1. obvious and intentional exaggeration.
2. an extravagant statement or figure of speech not intended to be taken literally, as “to wait an eternity.”.

Hyperbole: a word that I always have to look up the definition – and then when I read what it means, realize I do it on a daily basis. For some reason this really amuses me. It is also one of those words that I read completely wrong, every time. Hyper-bowl is not right, and really screws up the flow of a sentence.

But when I stop and think about it, there are a lot of words in the English language that amuse me for odd reasons. Take “onomatopoeia” for example, another word I often forget the definition of. When I see the word, it makes me think of some strange library or magic dictionary. Mostly because it rhymes with encyclopedia. Encyclopedia in my mind = books on a shelf (library) and pages of information (fat dictionary). Makes perfect sense.

A term that will stick with me for the rest of my life that was hammered into me during a high school English class: anti-transcendentalism.

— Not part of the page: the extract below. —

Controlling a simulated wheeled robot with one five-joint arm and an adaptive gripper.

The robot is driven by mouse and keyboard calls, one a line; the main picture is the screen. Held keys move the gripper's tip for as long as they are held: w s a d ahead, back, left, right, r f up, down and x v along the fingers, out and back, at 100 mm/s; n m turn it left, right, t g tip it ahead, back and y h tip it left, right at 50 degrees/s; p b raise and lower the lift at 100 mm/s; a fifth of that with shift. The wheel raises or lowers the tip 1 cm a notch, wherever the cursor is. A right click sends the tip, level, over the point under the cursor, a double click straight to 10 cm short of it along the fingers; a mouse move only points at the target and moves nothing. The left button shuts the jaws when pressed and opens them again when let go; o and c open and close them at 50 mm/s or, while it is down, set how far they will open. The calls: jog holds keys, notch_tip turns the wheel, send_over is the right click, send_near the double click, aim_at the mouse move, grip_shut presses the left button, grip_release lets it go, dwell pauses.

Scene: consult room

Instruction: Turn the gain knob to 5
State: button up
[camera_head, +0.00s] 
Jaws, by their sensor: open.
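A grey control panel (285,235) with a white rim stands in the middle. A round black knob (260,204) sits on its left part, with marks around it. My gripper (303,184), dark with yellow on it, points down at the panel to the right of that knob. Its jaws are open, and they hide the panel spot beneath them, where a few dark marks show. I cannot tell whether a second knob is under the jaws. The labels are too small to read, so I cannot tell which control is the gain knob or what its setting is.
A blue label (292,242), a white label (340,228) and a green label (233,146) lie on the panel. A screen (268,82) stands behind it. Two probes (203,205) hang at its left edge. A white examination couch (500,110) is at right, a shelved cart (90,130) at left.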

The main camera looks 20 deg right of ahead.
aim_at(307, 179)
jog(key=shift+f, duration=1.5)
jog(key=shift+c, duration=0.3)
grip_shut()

I cannot remember a lick regarding what the teacher was teaching us about this term, and in addition, I loathed reading and examining the Scarlet Letter. I’m also completely convinced that my teacher had an unhealthy obsession with the term “anti-transcendentalism”, and took it as a personal challenge to use the word as often/creatively as possible during that part of the curriculum. It was pure torture. I can still see her crazed, smiling face chirping the word repeatedly and saying something about it being such a lengthy, wonderful word. 

Don’t get me wrong, I love to learn new words. I love the word a day calendars, and I always make it a point to read the weird word being featured on thesaurus.com when I’m writing. Which reminds me that I called a thesaurus a theOsaurus well into high school, and I can recall one of my teachers asking which dinosaur I was referring to.

Oh hyper-bowl, look at the rabbit hole you’ve pulled me down.